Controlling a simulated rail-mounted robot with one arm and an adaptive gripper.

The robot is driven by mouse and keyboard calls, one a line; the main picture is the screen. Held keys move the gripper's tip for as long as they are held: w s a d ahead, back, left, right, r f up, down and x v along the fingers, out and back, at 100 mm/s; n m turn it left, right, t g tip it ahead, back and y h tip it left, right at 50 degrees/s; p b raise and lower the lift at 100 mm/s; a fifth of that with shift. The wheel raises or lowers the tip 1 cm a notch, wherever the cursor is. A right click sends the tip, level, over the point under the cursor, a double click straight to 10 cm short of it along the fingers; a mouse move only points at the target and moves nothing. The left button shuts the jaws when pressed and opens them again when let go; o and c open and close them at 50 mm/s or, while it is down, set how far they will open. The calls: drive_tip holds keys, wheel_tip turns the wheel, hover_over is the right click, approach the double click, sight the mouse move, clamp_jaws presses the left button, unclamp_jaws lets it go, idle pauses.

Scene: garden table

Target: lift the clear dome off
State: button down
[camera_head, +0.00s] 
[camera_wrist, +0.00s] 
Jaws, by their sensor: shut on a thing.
--*--
Locate all lines that include the word "gripper" and copy them out.

▶ COMPLETE ANSWER:
Controlling a simulated rail-mounted robot with one arm and an adaptive gripper.
The robot is driven by mouse and keyboard calls, one a line; the main picture is the screen. Held keys move the gripper's tip for as long as they are held: w s a d ahead, back, left, right, r f up, down and x v along the fingers, out and back, at 100 mm/s; n m turn it left, right, t g tip it ahead, back and y h tip it left, right at 50 degrees/s; p b raise and lower the lift at 100 mm/s; a fifth of that with shift. The wheel raises or lowers the tip 1 cm a notch, wherever the cursor is. A right click sends the tip, level, over the point under the cursor, a double click straight to 10 cm short of it along the fingers; a mouse move only points at the target and moves nothing. The left button shuts the jaws when pressed and opens them again when let go; o and c open and close them at 50 mm/s or, while it is down, set how far they will open. The calls: drive_tip holds keys, wheel_tip turns the wheel, hover_over is the right click, approach the double click, sight the mouse move, clamp_jaws presses the left button, unclamp_jaws lets it go, idle pauses.

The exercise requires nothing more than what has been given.